Charlie Hebdo fait un drôle de boulot (info # 022509/12) [Analyse]
Par Sandra Ores © Metula News Agency
Une mâchoire et plusieurs dents cassées, voilà un exemple de "prix à payer" lorsque l’on se fait publiquement l’avocat de positions controversées. En 1995, c’est le sort que connaîtra Philippe Val, l’ancien directeur de la publication et de la rédaction de Charlie Hebdo, sous les coups de militants anti-avortement.
Journaliste engagé, un métier à risques, proportionnés à la puissance et à la virulence de ceux auxquels on s’oppose.
Chez Charlie Hebdo, s’attaquer, par le biais de mots et de dessins, aux sujets sensibles et incritiquables, aux pouvoirs intouchables, tourner en dérision les sujets sur lesquels pèse le plus grand sérieux, est devenu une vocation depuis 1970.
En 2012, chaque mercredi, quelques 75 000 lecteurs achètent leur hebdomadaire dans les kiosques afin de lire l’actualité sous un angle des plus satiriques, choquant, provocant.
Charlie Hebdo doit sa ligne éditoriale à ses ancêtres, le mensuel Hara Kiri (1960-1986) ainsi que L’hebdo Hara Kiri (1969-1970), créés par François Cavanna et Georges (de son vrai prénom Georget) Bernier, alias le Professeur Choron, respectivement écrivain et dessinateur humoristique, pour le premier, et humoriste, pour l’autre.
L’hebdo Hara Kiri fut interdit de publication en 1970 par le ministre de l’Intérieur de l’époque, Raymond Marcellin, un an après sa création, à cause de sa une annonçant, à sa manière, le décès du Général Charles de Gaulle. Ce dernier est d’ailleurs fortement soupçonné d’avoir donné son prénom à l’hebdomadaire, que le duo téméraire créera pour remplacer Hara Kiri interdit.

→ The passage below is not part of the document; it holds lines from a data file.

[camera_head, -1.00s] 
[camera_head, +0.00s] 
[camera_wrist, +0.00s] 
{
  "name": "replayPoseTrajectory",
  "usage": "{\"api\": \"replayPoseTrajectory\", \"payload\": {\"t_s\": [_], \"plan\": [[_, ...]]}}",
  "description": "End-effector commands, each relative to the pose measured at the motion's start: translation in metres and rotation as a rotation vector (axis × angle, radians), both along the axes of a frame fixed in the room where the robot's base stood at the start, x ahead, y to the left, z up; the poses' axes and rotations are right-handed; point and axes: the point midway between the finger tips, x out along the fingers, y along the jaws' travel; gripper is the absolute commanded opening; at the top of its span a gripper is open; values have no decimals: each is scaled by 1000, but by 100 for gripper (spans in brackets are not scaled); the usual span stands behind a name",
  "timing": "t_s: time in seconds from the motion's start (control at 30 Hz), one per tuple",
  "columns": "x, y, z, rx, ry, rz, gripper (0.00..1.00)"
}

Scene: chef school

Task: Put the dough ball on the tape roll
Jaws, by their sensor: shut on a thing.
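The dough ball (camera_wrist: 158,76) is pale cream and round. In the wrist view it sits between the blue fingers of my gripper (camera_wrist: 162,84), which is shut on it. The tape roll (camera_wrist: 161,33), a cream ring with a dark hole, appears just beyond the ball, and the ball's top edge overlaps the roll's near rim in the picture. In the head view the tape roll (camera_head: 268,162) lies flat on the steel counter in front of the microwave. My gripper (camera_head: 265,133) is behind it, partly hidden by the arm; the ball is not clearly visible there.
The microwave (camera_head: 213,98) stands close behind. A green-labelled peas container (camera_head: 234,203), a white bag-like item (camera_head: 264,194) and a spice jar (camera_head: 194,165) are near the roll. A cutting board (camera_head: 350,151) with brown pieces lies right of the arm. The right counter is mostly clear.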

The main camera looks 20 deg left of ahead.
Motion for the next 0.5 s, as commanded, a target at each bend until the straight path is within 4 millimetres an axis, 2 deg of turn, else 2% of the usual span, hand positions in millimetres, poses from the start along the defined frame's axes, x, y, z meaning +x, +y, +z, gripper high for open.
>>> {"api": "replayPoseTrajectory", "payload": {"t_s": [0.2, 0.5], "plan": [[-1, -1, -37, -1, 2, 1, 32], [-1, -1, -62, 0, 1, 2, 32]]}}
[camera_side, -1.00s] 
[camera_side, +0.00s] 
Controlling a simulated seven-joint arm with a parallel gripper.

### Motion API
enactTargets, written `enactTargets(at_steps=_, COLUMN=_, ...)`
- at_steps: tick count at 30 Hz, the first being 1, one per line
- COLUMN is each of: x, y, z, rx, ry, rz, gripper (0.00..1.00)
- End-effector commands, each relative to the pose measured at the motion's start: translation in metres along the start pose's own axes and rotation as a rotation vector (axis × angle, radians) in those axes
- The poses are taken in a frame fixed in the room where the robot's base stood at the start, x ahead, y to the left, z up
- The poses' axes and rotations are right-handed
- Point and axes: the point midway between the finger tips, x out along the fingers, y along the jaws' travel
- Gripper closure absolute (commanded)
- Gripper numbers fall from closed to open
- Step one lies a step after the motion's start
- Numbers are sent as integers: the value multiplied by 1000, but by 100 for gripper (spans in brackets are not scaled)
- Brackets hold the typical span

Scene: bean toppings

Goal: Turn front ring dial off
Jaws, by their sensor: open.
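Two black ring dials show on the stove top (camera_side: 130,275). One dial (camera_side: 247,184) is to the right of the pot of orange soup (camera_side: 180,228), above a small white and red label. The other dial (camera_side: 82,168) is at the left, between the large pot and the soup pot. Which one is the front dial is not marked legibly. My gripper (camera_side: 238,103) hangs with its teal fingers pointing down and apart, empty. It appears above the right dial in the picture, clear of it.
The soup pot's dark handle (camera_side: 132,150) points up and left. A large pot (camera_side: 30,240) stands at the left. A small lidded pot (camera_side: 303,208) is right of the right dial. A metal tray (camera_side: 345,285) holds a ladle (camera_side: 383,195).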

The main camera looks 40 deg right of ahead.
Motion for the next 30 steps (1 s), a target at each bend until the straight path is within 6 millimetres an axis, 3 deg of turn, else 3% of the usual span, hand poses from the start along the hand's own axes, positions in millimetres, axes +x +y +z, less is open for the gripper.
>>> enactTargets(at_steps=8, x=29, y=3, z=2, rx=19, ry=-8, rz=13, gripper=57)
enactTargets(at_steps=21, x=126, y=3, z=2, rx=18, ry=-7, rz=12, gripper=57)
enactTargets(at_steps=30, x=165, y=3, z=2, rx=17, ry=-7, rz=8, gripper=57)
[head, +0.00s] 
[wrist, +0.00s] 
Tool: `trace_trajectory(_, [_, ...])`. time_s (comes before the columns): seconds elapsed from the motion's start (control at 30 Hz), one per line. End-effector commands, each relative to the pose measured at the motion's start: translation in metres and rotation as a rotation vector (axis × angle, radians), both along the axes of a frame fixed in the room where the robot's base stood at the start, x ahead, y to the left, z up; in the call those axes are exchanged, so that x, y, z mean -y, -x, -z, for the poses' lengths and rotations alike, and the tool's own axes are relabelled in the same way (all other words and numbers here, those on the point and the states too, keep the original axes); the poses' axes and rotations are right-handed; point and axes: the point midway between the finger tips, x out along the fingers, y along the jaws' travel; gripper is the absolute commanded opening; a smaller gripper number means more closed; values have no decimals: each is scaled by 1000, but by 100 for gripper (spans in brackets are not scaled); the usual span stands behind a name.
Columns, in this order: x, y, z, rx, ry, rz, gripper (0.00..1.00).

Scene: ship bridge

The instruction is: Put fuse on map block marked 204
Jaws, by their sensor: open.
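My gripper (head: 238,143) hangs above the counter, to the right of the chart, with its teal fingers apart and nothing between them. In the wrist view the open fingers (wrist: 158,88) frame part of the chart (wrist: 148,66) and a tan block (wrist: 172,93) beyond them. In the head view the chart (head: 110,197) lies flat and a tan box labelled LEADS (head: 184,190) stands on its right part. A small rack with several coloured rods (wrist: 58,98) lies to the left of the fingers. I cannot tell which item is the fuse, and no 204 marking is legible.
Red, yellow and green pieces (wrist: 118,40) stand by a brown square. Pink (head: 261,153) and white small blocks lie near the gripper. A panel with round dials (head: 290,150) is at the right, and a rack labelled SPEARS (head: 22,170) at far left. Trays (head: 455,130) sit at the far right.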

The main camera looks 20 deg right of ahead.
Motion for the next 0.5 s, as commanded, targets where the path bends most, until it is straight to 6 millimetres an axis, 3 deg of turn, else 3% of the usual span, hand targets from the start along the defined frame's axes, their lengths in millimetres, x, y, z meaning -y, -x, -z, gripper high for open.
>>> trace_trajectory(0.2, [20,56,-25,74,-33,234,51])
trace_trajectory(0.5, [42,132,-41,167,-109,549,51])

L’hebdo Hara Kiri avait titré "Bal tragique à Colombey, un mort". Colombey était la ville de résidence du premier président de la Vème République, et le "bal tragique" faisait référence à l’incendie d’un dancing dans l’Isère, une dizaine de jours avant le décès de De Gaulle, lors duquel 146 personnes avaient trouvé la mort.
Le mensuel Hara Kiri, créé en 1960, aura quant à lui été interdit à deux reprises, en 1961 et en 1969 ; la raison officielle : le journal véhiculait des valeurs de nature à "démoraliser l’enfance et la jeunesse", selon une commission de surveillance et de contrôle, mandatée par le gouvernement De Gaulle, précisément ; elle qualifia la publication de "licencieuse" et "pornographique". Par deux fois, les interdictions seront ensuite levées.
Le magazine, à ses débuts, prit pour cible la société gaullienne dans son ensemble, ses symboles traditionnels de l’autorité, l’Eglise, l’armée et la police. A chaque parution, ses rédacteurs et dessinateurs jouaient à transgresser les codes, dans une société où la morale dictait l’existence, le fonctionnement de la famille ou l’éducation.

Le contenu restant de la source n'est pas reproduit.